Time to get this blog updated!

Wow, there has been a great deal of material covered since the last blog. So let me catch you up on the Thermochemsitry material.

After a brief introduction of thermodynamics, I discussed what thermodynamics can and can't tell us about a reaction mechanism, and then introduced entropy. We discussed the second law of thermodynamics and I gave some guidelines for the entropy of the universe. We can also associate numerical values with entropy and the third law of thermodynamics allows us to do so by defining the entropy of a pure crystal at 0 K. I also performed an example very similar to what we saw in chapter 5, where we had to calculate the standard entropy of a reaction, which is the exact same method used to calculate the standard enthalpy of a reaction.

In the last 5 minutes I put the Gibbs Free Energy equation on the board because you will need it in lab this week.

The last section of the Thermochemistry lecture's focused mainly on Gibbs Free Energy, which is sections 19.5, 19.6, and 19.7 of the textbook. I would read all three of these sections of the text, and after reading those sections, you should have no problem in completing all of the Thermodynamics homework set.
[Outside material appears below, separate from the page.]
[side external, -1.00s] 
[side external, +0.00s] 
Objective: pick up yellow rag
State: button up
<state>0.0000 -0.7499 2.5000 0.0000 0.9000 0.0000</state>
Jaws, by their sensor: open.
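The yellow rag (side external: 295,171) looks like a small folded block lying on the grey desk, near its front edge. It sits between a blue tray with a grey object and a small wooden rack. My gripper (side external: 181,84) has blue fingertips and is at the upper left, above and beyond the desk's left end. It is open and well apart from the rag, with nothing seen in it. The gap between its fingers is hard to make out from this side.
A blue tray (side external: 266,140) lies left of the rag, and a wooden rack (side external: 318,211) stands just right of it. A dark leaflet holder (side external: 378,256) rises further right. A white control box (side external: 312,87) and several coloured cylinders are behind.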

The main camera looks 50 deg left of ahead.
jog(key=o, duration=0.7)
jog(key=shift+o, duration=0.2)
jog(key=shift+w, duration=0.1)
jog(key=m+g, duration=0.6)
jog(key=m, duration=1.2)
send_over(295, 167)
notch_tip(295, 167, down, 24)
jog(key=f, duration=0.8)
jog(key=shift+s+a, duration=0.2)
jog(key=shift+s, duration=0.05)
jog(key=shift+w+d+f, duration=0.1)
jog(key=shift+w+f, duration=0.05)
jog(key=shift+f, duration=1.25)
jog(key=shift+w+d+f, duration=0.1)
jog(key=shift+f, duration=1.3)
I began the next class by discussing some issues we had in the lab in calculating K_sp. One main idea that I want to emphasize to everyone in this class is to "Think like a chemist." Don't simply go through the motions and calculate numbers in the lab. These numbers have meaning and I want you to see the underlying meaning behind them. Chemistry can be so frustrating because students rarely appreciate where the numbers and formulas come from. I want you to see how everything relates together. The solubility chapter overlaps so much with the Thermochem chapter and has many applications in the transition metal unit.
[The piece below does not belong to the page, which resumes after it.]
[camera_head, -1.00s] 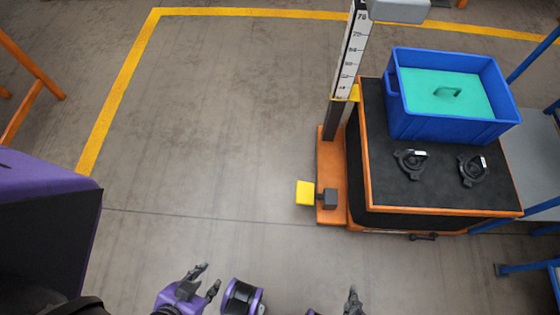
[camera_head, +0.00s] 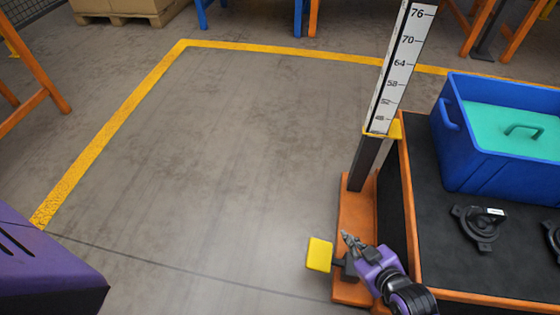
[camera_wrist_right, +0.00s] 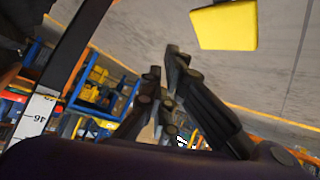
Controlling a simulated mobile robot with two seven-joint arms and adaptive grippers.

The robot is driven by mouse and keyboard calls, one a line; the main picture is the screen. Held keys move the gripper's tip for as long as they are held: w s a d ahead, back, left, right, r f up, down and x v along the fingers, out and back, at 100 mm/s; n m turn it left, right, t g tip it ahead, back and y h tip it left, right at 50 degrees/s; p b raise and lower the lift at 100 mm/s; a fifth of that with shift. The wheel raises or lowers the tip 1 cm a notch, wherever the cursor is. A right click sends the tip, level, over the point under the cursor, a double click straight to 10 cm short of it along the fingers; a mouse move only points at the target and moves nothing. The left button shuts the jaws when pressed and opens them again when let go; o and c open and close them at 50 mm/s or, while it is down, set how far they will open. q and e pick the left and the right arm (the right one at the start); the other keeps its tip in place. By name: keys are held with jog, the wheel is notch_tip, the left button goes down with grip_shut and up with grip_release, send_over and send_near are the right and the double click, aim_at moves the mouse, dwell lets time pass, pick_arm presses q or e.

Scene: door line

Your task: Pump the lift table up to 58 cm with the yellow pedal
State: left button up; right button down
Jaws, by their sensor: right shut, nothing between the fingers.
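The yellow pedal (camera_head: 319,254) sticks out left from the orange base (camera_head: 356,215) of the lift table (camera_head: 432,240). My right gripper (camera_head: 346,238) is shut and empty, just right of the pedal in the head view, over the pedal's dark mount. In the right wrist view the pedal (camera_wrist_right: 225,27) lies beyond the dark fingers (camera_wrist_right: 164,62), with a gap seen between them. The white height scale (camera_head: 403,65) stands on a dark post. Its yellow pointer (camera_head: 382,129) sits just below the mark of about 46. My left gripper is out of view.
The floor left of the pedal is clear inside a yellow line (camera_head: 110,120). Racks stand at the back.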

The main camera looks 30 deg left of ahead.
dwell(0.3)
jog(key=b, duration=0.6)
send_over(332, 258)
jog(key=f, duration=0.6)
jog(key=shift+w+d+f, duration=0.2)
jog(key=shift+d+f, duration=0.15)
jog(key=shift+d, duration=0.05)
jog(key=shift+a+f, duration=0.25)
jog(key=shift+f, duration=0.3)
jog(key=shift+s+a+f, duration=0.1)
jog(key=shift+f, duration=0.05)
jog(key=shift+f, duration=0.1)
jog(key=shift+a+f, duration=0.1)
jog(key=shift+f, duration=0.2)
The numerical results of the Thermodynamics lab were discussed. I gave a powerpoint presentation, which is posted on Carmen. Remember that chemistry is an experimental science and all the theories and equations were developed from experimental data. Today we discussed why the value we obtained for the entropy change for a process in which a slightly soluble salt dissolved was negative. We also analyzed why the same reaction had a negative enthalpy change.
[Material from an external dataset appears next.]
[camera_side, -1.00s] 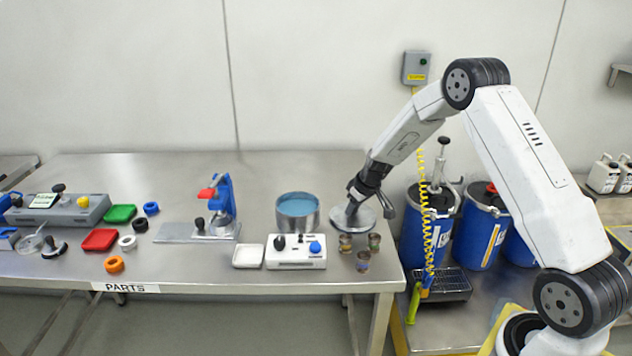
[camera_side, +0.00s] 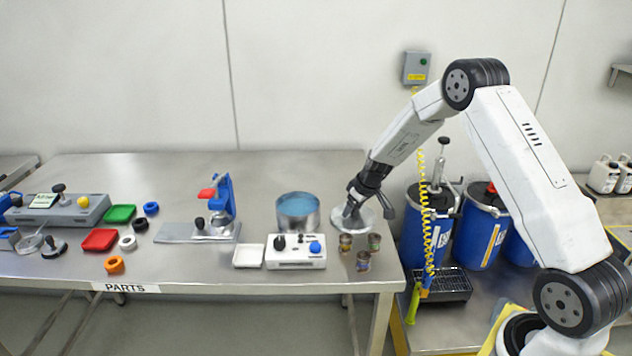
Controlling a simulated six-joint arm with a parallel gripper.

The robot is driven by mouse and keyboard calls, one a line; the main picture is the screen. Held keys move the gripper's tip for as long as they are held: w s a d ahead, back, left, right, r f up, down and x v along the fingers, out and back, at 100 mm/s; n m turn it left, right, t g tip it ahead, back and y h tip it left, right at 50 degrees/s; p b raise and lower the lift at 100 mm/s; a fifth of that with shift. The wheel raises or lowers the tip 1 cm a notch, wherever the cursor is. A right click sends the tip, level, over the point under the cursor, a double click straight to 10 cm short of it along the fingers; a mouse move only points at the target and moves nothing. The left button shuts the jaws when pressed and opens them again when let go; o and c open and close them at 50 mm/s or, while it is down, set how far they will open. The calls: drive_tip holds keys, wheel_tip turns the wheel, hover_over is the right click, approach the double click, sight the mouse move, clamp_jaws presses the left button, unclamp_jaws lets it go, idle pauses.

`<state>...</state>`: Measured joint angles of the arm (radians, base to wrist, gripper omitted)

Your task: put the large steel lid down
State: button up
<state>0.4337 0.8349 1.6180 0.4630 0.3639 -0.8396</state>
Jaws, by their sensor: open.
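The large steel lid (camera_side: 366,218) is a round shiny disc lying flat on the steel table, right of the steel pot. My gripper (camera_side: 351,212) is open and stands low over the lid, around its middle; my fingers hide the lid's knob. I cannot tell whether the fingers still touch it. The steel pot (camera_side: 298,220) stands uncovered with blue liquid in it, just left of the lid and apart from it.
Several small cups (camera_side: 363,261) stand close in front of the lid. A white control box (camera_side: 296,252) and a white tray (camera_side: 248,256) are in front of the pot. A blue press (camera_side: 222,205) stands farther left. Blue drums (camera_side: 432,235) stand beyond the table's right edge.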

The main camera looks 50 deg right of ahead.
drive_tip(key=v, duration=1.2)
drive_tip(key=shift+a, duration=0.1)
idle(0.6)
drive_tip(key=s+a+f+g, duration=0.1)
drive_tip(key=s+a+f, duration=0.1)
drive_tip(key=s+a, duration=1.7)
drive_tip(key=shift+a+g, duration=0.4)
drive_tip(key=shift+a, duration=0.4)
We finished the Thermochem unit by discussing the "Chelate Effect," which takes experimental values obtained in the synthesis of transition metal complexes and relates them to the overall entropy of a particular reaction. This effect is seen in cases where polydentate ligands replace monodentate ligands in transition metal complexes. The "A Closer Look" box on pages 1021-1022 describes this theory into more detail.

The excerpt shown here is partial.